(A block of data)
+++
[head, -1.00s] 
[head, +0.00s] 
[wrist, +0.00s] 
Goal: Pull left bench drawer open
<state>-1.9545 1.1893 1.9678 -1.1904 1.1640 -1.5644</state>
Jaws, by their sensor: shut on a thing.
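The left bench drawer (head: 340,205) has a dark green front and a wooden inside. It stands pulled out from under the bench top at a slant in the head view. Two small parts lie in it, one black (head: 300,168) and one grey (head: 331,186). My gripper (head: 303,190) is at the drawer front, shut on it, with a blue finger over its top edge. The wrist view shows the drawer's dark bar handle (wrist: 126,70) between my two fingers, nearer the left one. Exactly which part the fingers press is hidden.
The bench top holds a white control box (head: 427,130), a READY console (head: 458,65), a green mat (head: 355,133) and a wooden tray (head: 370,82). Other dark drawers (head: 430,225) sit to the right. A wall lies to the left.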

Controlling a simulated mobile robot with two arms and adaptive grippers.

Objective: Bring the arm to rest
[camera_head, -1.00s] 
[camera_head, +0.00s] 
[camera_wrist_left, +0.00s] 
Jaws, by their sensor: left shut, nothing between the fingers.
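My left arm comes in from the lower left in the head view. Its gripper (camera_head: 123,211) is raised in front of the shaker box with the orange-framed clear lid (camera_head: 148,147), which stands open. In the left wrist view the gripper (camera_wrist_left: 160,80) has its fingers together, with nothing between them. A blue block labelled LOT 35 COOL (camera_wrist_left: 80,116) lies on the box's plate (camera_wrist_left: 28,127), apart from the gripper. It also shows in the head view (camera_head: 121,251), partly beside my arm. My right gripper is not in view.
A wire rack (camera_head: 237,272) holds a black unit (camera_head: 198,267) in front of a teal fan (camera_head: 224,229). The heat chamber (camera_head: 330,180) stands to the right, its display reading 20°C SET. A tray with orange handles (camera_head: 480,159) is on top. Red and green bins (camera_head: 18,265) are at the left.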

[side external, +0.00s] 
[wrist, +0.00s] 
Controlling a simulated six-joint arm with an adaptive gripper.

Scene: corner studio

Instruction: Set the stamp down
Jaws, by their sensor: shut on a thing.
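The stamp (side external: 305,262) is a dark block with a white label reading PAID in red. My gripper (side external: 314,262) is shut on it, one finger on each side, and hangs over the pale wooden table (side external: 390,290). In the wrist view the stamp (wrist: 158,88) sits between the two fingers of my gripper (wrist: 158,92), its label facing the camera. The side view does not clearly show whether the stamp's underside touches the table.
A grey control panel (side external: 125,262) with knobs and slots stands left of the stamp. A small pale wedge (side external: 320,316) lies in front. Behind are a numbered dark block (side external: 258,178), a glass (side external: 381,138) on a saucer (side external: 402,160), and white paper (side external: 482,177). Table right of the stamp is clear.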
+++
Among the lines above, find the one with "Jaws, by their sensor: left" and the one with "Instruction: Set the stamp down". Quote both and everything between them, exactly.

- [Completed exercise]
Jaws, by their sensor: left shut, nothing between the fingers.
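My left arm comes in from the lower left in the head view. Its gripper (camera_head: 123,211) is raised in front of the shaker box with the orange-framed clear lid (camera_head: 148,147), which stands open. In the left wrist view the gripper (camera_wrist_left: 160,80) has its fingers together, with nothing between them. A blue block labelled LOT 35 COOL (camera_wrist_left: 80,116) lies on the box's plate (camera_wrist_left: 28,127), apart from the gripper. It also shows in the head view (camera_head: 121,251), partly beside my arm. My right gripper is not in view.
A wire rack (camera_head: 237,272) holds a black unit (camera_head: 198,267) in front of a teal fan (camera_head: 224,229). The heat chamber (camera_head: 330,180) stands to the right, its display reading 20°C SET. A tray with orange handles (camera_head: 480,159) is on top. Red and green bins (camera_head: 18,265) are at the left.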

[side external, +0.00s] 
[wrist, +0.00s] 
Controlling a simulated six-joint arm with an adaptive gripper.

Scene: corner studio

Instruction: Set the stamp down

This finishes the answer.